**OBJECTIVE:**
Do not include the pictures; repeat the rest of the data exactly.

**GIVEN DATA:**
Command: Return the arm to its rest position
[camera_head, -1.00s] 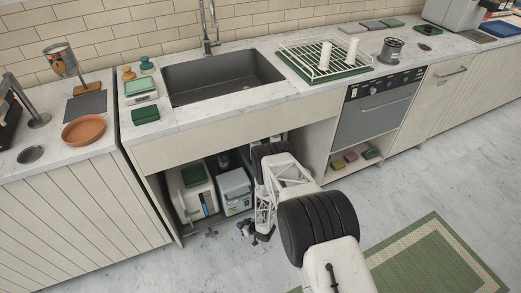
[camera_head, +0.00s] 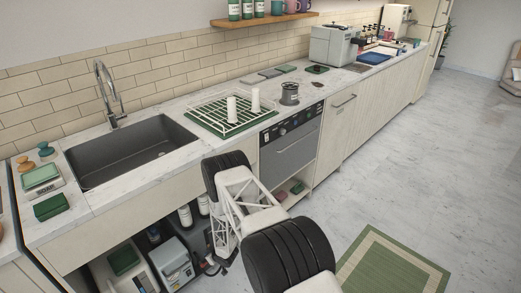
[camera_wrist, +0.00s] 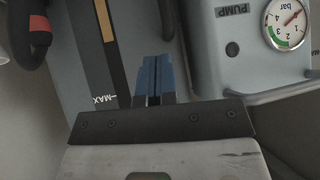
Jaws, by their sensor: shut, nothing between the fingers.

**THE RESULT:**
Command: Return the arm to its rest position
[camera_head, -1.00s] 
[camera_head, +0.00s] 
[camera_wrist, +0.00s] 
Jaws, by their sensor: shut, nothing between the fingers.

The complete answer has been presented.